EXERCISE PROMPT: For the listing underneath, give the count of lines containing the string "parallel" and nothing further.

RECORD LIST:
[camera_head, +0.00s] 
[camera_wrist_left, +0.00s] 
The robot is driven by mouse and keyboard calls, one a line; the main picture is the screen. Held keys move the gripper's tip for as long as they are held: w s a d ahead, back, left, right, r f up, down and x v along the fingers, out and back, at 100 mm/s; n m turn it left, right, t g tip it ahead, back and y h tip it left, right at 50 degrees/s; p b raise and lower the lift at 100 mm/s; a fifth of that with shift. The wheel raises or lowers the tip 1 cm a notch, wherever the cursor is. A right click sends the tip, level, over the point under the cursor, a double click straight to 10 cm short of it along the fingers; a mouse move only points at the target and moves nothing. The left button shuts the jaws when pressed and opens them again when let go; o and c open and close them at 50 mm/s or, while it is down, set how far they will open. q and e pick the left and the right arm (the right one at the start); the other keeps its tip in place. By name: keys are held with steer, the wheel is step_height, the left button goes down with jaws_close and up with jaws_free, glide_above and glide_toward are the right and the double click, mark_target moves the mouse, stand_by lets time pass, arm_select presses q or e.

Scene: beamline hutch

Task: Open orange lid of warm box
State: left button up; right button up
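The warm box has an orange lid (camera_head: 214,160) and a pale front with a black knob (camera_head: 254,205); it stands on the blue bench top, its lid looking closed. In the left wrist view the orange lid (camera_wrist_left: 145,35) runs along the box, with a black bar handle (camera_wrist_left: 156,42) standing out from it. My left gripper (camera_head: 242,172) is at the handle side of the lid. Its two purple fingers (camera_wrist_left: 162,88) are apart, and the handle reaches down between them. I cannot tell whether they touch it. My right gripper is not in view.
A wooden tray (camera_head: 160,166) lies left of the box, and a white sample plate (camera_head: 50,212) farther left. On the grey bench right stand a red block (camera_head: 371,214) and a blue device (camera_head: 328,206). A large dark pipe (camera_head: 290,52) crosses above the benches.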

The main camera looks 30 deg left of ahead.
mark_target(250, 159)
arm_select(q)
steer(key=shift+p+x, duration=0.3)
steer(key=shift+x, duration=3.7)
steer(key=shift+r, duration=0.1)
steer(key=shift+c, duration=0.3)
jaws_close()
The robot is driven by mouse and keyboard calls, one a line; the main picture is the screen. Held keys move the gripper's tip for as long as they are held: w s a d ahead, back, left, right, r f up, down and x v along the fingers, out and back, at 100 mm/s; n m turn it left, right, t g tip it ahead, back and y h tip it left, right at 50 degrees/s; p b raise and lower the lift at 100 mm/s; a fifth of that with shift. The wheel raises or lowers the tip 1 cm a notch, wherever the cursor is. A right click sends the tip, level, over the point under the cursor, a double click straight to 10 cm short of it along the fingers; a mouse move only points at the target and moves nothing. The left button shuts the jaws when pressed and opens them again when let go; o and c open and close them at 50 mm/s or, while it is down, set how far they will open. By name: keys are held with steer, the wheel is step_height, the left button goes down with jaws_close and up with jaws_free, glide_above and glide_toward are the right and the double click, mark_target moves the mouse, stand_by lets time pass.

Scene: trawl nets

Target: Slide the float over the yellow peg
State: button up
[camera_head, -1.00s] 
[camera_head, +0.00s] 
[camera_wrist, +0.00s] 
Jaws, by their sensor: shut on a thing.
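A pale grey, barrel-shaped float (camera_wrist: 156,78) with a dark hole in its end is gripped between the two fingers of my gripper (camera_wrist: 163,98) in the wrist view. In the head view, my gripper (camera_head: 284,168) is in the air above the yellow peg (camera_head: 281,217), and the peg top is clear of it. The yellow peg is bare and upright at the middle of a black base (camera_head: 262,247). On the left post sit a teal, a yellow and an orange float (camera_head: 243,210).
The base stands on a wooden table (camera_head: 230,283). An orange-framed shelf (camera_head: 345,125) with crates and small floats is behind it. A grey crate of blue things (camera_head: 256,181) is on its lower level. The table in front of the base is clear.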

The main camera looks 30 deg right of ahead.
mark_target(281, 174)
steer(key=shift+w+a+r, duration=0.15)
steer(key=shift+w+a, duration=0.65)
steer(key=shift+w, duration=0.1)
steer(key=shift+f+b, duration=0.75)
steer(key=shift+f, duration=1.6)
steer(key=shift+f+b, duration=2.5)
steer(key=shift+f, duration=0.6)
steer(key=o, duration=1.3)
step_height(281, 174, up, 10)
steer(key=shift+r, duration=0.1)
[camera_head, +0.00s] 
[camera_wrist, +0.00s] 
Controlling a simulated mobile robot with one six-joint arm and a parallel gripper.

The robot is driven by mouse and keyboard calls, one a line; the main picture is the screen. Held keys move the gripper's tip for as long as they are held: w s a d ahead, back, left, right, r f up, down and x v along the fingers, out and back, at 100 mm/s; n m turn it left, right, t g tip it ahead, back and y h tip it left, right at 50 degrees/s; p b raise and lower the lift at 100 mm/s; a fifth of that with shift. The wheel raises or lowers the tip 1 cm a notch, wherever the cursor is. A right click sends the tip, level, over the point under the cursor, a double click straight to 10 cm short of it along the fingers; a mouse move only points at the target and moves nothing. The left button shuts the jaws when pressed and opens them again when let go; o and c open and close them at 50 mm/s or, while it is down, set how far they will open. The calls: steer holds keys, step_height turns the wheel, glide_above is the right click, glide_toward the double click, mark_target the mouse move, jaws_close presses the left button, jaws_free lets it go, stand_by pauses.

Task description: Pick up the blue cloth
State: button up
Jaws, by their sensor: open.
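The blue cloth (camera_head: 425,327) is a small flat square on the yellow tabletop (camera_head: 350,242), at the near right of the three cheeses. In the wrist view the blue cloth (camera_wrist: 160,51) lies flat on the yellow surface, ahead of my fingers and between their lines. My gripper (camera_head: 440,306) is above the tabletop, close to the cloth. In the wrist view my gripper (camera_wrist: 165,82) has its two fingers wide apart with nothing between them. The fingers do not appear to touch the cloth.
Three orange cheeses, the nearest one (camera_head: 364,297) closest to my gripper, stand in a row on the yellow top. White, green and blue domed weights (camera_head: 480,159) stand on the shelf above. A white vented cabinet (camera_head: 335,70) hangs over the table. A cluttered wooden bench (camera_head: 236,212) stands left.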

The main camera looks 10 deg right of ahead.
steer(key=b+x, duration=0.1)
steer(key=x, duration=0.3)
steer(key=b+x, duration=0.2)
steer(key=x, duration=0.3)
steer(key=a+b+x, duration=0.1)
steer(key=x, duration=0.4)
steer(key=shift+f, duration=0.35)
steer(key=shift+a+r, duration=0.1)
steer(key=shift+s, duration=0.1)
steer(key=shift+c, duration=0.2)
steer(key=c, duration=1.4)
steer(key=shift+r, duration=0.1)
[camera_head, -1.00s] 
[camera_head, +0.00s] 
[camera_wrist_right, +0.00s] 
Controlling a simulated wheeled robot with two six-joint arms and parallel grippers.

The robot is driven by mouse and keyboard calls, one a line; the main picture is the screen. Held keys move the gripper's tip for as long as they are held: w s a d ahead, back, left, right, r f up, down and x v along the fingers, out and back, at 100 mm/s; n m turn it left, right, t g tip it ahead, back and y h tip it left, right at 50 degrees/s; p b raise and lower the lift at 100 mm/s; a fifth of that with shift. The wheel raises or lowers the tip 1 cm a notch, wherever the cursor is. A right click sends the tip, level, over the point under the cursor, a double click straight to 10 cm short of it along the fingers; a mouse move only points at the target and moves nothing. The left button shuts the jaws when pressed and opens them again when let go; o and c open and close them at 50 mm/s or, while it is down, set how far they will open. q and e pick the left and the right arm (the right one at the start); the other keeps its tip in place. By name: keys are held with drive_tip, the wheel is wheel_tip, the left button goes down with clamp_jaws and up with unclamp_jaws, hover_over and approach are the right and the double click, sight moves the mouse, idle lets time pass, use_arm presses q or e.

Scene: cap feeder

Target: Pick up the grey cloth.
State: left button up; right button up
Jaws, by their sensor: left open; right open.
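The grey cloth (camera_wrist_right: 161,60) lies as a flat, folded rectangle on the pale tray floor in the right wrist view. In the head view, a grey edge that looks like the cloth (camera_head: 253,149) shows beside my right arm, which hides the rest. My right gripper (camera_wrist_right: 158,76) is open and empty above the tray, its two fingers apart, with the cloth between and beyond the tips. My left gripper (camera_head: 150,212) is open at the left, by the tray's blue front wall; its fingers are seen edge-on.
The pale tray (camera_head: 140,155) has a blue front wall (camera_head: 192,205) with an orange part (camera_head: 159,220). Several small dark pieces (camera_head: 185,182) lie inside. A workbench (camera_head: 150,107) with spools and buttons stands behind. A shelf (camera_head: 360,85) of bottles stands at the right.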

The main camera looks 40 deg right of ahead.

RESULT OF THE EXERCISE: 2